Namun, perlu diakui bahwa berkat kebudayaan retorika itulah, Marcus menjadi banyak merenung dan semakin dekat dengan apa yang disebutnya “kodrat Alam”. Di tengah-tengah kebisingan yang tiada henti, Marcus membuktikan kekuatannya dalam menghadapi rupa-rupa keriuhan dan tetap bersahaja tanpa terbawa arus yang menyesatkan. Marcus menulis (2.7):

Apakah orang-orang dan lingkungan sekitar mengusikmu? Berhentilah dipusingkan oleh hal-hal di luar dirimu. Jangan mengkhawatirkan apa yang orang lain pikirkan tentangmu. Pikirkan saja apa yang kau kehendaki. Perhatikan gerakan pikiranmu dan fokuskan ia pada sesuatu yang berharga.

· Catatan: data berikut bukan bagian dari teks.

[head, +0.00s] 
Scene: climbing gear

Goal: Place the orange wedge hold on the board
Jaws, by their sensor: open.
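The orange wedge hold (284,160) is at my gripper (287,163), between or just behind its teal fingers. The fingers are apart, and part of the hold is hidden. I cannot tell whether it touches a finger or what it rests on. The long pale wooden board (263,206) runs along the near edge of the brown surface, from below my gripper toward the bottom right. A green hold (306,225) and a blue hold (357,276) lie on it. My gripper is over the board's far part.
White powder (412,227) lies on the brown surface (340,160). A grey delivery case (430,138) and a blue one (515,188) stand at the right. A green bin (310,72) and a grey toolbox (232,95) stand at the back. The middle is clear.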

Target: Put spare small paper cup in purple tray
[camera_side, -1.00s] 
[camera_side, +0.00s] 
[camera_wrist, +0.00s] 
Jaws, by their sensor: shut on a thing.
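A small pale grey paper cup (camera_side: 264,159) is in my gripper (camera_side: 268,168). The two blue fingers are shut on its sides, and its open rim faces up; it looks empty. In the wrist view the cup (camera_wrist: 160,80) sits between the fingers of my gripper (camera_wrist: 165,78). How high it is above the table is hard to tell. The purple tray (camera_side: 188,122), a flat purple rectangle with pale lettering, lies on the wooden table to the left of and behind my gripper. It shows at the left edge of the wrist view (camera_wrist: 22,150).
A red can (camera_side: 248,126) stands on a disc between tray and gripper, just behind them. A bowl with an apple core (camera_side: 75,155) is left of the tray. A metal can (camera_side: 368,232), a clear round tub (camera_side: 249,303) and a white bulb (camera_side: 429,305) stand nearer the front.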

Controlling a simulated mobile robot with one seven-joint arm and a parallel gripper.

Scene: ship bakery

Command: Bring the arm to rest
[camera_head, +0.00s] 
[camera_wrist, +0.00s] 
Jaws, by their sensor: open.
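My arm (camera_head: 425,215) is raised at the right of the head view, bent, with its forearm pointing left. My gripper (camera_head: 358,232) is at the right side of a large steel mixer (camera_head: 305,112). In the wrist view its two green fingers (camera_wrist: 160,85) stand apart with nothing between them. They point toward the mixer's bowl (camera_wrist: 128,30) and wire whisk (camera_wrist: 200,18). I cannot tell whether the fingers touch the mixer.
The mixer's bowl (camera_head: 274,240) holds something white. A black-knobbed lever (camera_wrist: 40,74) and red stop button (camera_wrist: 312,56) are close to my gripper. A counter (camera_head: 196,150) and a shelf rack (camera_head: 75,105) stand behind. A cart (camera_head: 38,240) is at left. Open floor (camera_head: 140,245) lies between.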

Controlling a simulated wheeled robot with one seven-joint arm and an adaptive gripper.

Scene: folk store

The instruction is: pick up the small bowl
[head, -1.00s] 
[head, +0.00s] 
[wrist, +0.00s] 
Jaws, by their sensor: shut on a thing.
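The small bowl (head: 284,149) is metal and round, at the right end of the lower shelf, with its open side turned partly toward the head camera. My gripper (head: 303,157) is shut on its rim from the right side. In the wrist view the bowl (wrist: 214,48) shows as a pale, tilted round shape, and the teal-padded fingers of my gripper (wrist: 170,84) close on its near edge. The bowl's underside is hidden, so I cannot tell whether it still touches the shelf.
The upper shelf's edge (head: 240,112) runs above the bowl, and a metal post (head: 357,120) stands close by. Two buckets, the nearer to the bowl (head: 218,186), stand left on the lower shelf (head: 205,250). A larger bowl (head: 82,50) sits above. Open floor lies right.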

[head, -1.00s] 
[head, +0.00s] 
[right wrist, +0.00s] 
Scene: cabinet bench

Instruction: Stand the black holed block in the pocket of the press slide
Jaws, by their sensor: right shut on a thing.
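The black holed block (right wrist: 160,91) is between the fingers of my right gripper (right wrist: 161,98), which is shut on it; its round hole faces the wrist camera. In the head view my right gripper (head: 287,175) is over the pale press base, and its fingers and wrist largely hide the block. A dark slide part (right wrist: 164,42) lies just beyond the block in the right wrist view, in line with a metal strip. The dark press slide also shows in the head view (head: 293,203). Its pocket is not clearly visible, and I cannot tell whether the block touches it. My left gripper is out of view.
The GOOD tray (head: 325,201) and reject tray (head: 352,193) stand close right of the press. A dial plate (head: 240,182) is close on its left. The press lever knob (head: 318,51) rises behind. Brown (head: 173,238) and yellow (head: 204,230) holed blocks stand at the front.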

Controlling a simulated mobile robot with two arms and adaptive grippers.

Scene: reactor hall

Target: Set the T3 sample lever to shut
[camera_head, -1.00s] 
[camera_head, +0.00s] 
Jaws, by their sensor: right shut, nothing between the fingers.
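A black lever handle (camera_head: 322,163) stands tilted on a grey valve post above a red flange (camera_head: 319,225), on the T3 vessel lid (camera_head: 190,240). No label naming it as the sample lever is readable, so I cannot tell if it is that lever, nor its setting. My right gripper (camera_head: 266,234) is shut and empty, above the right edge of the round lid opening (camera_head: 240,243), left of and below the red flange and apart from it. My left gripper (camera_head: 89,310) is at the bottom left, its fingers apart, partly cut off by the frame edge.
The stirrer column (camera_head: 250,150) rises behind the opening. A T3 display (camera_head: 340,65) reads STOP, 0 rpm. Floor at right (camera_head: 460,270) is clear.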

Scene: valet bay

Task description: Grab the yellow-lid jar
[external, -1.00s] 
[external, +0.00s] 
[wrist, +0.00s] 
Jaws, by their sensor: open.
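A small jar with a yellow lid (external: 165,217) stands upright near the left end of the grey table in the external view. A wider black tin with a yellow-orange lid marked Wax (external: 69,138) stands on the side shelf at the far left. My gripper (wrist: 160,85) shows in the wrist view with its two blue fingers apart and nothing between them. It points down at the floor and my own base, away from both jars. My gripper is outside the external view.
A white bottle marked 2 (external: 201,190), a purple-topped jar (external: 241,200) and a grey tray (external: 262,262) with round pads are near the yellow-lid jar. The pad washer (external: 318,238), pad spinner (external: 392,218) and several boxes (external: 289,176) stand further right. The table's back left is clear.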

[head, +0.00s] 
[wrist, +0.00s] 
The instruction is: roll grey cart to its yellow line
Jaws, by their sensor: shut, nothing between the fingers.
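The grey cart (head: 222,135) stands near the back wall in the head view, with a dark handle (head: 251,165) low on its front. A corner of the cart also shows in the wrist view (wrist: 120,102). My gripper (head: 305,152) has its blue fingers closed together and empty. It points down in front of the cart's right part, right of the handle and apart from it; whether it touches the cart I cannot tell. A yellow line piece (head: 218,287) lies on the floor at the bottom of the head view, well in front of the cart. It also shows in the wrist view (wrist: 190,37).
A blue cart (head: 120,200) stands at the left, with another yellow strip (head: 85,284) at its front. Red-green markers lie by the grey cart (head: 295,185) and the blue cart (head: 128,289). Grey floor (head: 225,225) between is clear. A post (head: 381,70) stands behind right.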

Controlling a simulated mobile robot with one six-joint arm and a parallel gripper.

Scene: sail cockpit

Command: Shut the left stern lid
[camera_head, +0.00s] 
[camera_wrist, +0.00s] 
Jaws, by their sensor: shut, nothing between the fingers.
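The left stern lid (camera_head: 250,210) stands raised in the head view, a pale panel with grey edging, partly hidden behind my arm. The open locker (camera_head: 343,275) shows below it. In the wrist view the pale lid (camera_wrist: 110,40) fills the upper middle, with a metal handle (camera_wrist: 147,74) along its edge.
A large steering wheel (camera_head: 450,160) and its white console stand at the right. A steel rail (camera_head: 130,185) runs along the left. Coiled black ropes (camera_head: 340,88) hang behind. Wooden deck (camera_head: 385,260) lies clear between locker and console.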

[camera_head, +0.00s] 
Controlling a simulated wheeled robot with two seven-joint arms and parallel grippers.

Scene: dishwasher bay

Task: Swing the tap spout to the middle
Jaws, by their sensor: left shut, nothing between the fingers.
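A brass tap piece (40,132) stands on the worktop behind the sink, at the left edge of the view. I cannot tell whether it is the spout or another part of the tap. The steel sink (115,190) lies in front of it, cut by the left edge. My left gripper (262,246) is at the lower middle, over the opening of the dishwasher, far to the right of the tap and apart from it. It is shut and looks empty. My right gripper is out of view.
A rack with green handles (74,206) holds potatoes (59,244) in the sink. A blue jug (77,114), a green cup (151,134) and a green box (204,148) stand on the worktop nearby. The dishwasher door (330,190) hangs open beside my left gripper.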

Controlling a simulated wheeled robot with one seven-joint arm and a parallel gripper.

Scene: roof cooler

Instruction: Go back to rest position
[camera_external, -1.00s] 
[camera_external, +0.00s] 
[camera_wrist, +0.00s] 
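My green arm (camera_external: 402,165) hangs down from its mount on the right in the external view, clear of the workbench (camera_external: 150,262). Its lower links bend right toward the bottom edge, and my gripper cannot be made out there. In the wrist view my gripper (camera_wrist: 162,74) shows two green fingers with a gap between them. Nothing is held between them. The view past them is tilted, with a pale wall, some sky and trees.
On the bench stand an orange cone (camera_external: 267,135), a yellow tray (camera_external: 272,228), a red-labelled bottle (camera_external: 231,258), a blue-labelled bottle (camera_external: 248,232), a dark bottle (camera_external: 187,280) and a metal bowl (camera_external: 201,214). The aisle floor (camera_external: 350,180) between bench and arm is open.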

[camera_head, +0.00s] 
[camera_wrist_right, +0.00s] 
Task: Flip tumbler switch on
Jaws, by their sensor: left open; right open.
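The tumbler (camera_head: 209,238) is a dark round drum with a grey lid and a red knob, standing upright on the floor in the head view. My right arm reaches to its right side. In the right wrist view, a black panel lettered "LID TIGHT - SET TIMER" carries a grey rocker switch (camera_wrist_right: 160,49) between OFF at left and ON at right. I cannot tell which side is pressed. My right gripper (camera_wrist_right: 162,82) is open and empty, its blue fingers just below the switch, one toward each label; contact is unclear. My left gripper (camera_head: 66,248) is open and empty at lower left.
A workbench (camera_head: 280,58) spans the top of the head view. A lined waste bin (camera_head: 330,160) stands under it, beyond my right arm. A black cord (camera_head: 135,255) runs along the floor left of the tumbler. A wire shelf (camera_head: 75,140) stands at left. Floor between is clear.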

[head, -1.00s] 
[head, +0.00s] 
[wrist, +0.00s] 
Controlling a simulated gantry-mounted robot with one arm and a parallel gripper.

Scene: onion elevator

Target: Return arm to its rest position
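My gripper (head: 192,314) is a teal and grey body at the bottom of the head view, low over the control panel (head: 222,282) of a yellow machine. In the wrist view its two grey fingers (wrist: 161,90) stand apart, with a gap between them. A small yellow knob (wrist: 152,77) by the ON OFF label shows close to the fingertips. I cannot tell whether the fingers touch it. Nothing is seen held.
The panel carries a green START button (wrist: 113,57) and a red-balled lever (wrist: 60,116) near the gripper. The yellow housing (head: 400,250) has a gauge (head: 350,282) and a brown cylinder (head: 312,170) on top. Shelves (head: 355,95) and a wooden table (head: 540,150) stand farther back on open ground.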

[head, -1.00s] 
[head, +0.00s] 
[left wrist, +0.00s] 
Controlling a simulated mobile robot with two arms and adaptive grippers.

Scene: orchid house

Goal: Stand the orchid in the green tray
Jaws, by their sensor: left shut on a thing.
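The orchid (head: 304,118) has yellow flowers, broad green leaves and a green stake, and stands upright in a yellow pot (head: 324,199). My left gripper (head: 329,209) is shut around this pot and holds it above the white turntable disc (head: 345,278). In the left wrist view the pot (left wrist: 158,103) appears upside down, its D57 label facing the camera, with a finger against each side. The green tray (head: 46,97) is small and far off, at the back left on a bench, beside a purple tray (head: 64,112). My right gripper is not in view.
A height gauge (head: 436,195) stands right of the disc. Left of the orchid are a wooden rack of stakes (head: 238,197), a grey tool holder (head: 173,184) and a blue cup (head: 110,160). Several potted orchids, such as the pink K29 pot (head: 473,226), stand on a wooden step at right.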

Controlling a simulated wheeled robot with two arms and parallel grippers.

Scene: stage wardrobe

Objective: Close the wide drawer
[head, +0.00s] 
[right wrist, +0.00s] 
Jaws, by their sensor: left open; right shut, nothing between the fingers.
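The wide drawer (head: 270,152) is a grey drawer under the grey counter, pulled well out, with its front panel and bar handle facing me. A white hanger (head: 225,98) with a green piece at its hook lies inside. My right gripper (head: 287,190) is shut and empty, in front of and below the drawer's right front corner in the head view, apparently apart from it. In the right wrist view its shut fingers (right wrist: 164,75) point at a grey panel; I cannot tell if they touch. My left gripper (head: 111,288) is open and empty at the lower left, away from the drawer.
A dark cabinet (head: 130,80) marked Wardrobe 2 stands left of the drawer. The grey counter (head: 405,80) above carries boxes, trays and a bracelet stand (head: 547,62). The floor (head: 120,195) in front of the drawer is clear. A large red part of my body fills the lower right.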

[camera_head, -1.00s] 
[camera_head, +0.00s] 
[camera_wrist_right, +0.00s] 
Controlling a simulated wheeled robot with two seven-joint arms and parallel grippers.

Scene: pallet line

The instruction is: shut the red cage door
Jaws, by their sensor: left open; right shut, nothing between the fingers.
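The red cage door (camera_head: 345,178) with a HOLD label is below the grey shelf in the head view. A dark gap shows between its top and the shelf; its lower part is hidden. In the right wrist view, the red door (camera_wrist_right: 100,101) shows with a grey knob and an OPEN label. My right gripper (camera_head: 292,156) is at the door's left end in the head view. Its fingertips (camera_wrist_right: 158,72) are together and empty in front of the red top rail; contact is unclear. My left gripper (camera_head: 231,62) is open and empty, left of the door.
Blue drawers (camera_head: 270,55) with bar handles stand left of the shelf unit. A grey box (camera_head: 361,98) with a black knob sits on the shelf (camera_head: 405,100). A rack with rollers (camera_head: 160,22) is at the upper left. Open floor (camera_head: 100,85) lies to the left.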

Petuah tersebut tentunya sangat relevan dengan apa yang kita hadapi hari ini, mulai dari kebisingan di sekitar kita tentang kekacauan ekonomi hingga keributan di media sosial tentang absurditas politik. Bahkan bersamaan dengan itu, kita masih dirisaukan oleh perang Rusia-Ukraina yang seiring waktu semakin berdampak pada keseharian kita—misalnya kenaikan harga minyak dunia yang berimbas pada kelangkaan bahan bakar. Berita-berita yang kita dengar tampaknya hanya seputar aneka krisis yang sedang terjadi, dan itu cukup untuk memekakkan telinga kita. Dengan begitu, kita bukan hanya dibombardir secara empiris, tetapi juga secara mental.

Kewarasan kita terus dipertaruhkan dengan rentetan kebisingan yang kadang-kadang membuat kita terlena, tetapi kerap kali sangat mengganggu. Perkembangan zaman tampaknya tidak mengarahkan kita ke dimensi yang lebih baik; malahan berbagai produk baru dari teknologi menjadikan bangsa kita—yang tadinya memang tidak berwatak ulet—semakin manja dan memilih untuk apatis terhadap beragam persoalan publik. Ketidakpedulian tersebut, pada akhirnya, menyimpang dari nilai-nilai demokrasi, sebab beberapa keputusan politik yang bersifat vital tidak lagi ditentukan oleh partisipasi, melainkan lewat mobilisasi.

Kemanjaan yang dipicu oleh kemudahan zaman membuat manusia Indonesia mengalami alienasi yang begitu mengakar dan tidak lagi mudah untuk diatasi. Kini—ketika Indonesia disebut-sebut akan mengalami bonus demografi—generasi muda kita nyaris kehilangan segala idealismenya, baik perihal kehidupan berbangsa maupun dimensi pribadi, seolah telah menjadi “anak zamannya” yang terseret arus begitu saja dan tidak mampu mengendalikan diri sendiri.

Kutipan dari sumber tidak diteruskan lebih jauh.